Putting yourself in the position of the rioters, then, looking from the outside at a club you will never be asked to join and which will never pay any attention to your voice, the decision to rip up the social contract becomes more understandable. It also gets to the heart of the educational problem that, as was alluded to earlier, has been mooted as a key seedbed for the riots. Put simply, young people might well ask why they should bother with school if their future prospects will rely not on their educational achievements, but on who they know.

So what’s to be done? The first task should be to ensure that the frankly iniquitous system of unpaid internships be done away with; nothing restricts access to politics and the media quite so effectively as that particular closed shop. Next, choice of Parliamentary candidates should be truly local, central offices losing all power to influence such decisions; the Conservative “A List” at the last election was, in practice, just another mechanism by which the nepotocracy extended its range. Finally, there is a strong case for making all job applications anonymous prior to interview stage; this would allow applicants to be judged purely on their merits and achievements and not on their surname (or, in a happy side-effect, their probable ethnic origin).

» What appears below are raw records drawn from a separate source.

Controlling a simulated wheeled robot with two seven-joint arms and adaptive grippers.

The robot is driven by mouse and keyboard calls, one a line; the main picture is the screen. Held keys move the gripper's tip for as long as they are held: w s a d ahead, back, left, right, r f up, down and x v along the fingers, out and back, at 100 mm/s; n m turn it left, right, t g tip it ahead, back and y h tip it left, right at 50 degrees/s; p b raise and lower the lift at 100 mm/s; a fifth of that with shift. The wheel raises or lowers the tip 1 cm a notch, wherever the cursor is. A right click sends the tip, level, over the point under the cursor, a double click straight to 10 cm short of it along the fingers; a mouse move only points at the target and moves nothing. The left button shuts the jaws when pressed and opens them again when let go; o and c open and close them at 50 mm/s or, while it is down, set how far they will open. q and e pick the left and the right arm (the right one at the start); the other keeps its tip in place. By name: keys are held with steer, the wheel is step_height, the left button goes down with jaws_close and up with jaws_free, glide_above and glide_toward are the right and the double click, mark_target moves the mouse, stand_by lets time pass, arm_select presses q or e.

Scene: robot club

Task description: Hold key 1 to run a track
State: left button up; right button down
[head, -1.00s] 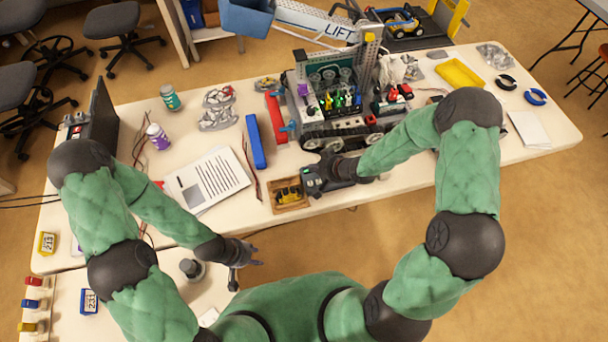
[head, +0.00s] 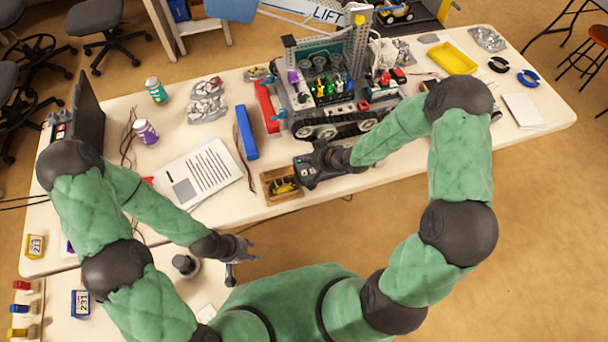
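The tracked robot (head: 335,125) stands at the back of the table, with black rubber tracks along its lower side and small coloured parts on its deck. A dark grey box-like device (head: 304,173) lies in front of it, right of a small wooden tray. My right gripper (head: 320,161) points left and is over or against this device; its fingertips blend with the dark shape. I cannot make out key 1 or whether a finger touches it. My left gripper (head: 241,257) is open and empty, fingers spread, near the table's front edge.
The wooden tray (head: 268,195) holds yellow and black parts. A blue bar (head: 246,132), a red bar (head: 267,106) and a printed sheet (head: 212,168) lie to the left. A yellow tray (head: 438,58) is at the back right.

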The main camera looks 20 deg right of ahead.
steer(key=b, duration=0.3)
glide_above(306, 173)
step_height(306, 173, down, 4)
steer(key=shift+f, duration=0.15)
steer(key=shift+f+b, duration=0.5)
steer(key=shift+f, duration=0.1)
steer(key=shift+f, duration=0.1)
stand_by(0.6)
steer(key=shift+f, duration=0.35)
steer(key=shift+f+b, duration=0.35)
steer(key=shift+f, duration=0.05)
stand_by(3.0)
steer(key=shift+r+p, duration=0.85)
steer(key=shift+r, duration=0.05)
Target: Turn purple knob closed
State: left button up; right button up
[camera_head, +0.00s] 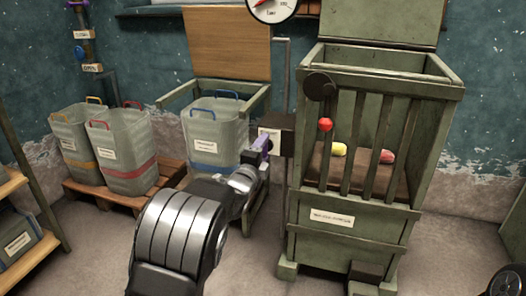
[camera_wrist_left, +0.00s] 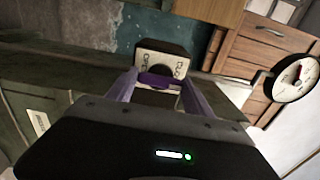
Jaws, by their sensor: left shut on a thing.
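The purple knob (camera_wrist_left: 158,80) is on the front of a dark box with a pale label plate (camera_wrist_left: 158,66). The plate carries lettering on both sides of the knob, partly blurred. My left gripper (camera_wrist_left: 160,92) has its two fingers on either side of the knob and is shut on it. In the head view the left gripper (camera_head: 261,148) reaches the dark box (camera_head: 283,137) at the left side of the green slatted crate. The gripper hides most of the knob there, so its turn angle is unclear. My right gripper is not in view.
The green slatted crate (camera_head: 361,228) holds red and yellow pieces behind its bars. A round gauge (camera_head: 272,6) is above; it also shows in the wrist view (camera_wrist_left: 297,78). Grey bins (camera_head: 121,151) stand on a wooden pallet at left. A vertical pipe (camera_head: 287,80) rises behind the box.

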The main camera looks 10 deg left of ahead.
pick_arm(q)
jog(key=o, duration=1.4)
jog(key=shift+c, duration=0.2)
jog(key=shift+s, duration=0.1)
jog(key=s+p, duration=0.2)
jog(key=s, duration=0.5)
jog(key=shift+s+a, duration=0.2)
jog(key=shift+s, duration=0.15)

Those who talk of “broken Britain” are usually referring to the lower end of the social spectrum. But, Britain is broken at every level, going right to the very top. If the social contract is to be renewed, it needs to be built around genuine opportunity for all. Education can play its part, but pupils have to see some purpose to it; if they perceive it as a cynical game that gives an illusion of opportunity while the nepotocracy goes about its business untouched, then we can look forward to chaos on the streets becoming a regular occurrence.